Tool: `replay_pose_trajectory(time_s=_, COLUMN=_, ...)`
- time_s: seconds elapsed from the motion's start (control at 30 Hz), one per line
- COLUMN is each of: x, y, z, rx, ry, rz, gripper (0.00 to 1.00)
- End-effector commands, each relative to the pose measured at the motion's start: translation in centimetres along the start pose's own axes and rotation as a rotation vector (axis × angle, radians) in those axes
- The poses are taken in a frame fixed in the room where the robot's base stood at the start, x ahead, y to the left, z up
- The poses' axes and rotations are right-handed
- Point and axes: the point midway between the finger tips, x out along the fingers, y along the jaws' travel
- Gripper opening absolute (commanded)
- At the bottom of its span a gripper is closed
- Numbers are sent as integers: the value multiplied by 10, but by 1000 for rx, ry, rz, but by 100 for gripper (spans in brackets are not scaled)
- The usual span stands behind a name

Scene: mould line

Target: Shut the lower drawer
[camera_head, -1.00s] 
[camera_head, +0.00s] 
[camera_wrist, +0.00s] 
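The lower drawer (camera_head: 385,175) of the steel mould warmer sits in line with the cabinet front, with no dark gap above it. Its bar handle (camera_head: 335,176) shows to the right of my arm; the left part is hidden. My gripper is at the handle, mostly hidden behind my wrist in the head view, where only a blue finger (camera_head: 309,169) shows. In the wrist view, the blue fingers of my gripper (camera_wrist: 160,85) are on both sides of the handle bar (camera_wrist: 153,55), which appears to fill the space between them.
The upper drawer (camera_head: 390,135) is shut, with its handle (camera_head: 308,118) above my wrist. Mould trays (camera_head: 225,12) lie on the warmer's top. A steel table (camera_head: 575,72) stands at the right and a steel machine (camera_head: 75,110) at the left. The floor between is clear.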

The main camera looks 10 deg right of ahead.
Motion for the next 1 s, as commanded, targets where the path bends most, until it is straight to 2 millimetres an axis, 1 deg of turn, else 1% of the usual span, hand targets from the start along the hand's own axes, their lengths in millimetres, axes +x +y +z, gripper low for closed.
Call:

Job: Give again, word for word, the lines starting at the line that has "Target: Shut the lower drawer" and ending at the line that has "[camera_head, +0.00s]", with both of those lines included and nothing else.

The response:
Target: Shut the lower drawer
[camera_head, -1.00s] 
[camera_head, +0.00s] 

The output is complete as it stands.